ScriptedPartitionRecord

Description

The ScriptedPartitionRecord provides the ability to use a scripting language, such as Groovy or Jython, to quickly and easily partition a Record based on its contents. There are multiple ways to reach the same behaviour such as using PartitionRecord but working with user provided scripts opens a wide range of possibilities on the decision logic of partitioning the individual records.

The provided script is evaluated once for each Record that is encountered in the incoming FlowFile. Each time that the script is invoked, it is expected to return an object or a null value. The string representation of the return value is used as the record's "partition". The null value is handled separately without conversion into string. All Records with the same partition then will be batched to one FlowFile and routed to the success Relationship.

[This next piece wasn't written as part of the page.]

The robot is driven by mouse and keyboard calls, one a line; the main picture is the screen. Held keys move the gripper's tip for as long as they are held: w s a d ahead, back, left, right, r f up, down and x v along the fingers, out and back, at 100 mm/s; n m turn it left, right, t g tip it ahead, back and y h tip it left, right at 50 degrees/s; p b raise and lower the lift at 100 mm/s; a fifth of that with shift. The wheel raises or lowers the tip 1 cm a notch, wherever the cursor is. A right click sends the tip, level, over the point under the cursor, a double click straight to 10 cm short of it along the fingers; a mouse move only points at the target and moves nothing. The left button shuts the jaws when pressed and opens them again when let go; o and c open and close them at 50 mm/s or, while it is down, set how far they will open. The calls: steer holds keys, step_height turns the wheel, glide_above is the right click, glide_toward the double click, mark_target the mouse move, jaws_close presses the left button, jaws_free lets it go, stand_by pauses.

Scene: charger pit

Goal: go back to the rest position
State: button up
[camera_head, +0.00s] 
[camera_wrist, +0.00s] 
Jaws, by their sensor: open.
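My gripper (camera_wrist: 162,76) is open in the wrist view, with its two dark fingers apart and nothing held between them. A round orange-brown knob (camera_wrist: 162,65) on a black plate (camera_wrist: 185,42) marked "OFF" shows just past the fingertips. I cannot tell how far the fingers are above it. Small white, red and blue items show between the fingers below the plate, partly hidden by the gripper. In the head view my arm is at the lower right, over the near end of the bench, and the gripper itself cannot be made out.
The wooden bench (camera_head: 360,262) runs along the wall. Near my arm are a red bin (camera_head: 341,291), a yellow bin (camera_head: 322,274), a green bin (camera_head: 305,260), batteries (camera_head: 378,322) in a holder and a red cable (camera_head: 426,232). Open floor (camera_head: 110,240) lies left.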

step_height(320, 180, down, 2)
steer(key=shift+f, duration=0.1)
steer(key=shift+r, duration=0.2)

This Processor maintains a Counter with the name of "Records Processed". This represents the number of processed Records regardless of partitioning.

Variable Bindings

While the script provided to this Processor does not need to provide boilerplate code or implement any classes/interfaces, it does need some way to access the Records and other information that it needs in order to perform its task. This is accomplished by using Variable Bindings. Each time that the script is invoked, each of the following variables will be made available to the script:

Variable Name Description Variable Class
record The Record that is to be processed. Record
recordIndex The zero-based index of the Record in the FlowFile. Long (64-bit signed integer)
log The Processor's Logger. Anything that is logged to this logger will be written to the logs as if the Processor itself had logged it. Additionally, a bulletin will be created for any log message written to this logger (though by default, the Processor will hide any bulletins with a level below WARN). ComponentLog
attributes Map of key/value pairs that are the Attributes of the FlowFile. Both the keys and the values of this Map are of type String. This Map is immutable. Any attempt to modify it will result in an UnsupportedOperationException being thrown. java.util.Map

Return Value

The script is invoked separately for each Record. It is acceptable to return any Object might be represented as string. This string value will be used as the partition of the given Record. Additionally, the script may return null.

Example

The following script will partition the input on the value of the "stellarType" field.

Example Input (CSV):

    
starSystem, stellarType
Wolf 359, M
Epsilon Eridani, K
Tau Ceti, G
Groombridge 1618, K
Gliese 1, M
    

Example Output 1 (CSV) - for partition "M":

    
starSystem, stellarType
Wolf 359,M
Gliese 1,M
    

Example Output 2 (CSV) - for partition "K":

    
starSystem, stellarType
Epsilon Eridani,K
Groombridge 1618,K
    

Example Output 3 (CSV) - for partition "G":

    
starSystem, stellarType
Tau Ceti,G
    

Note: the order of the outgoing FlowFiles is not guaranteed.

Example Script (Groovy):

return record.getValue("stellarType")

Example Script (Python):

_ = record.getValue("stellarType")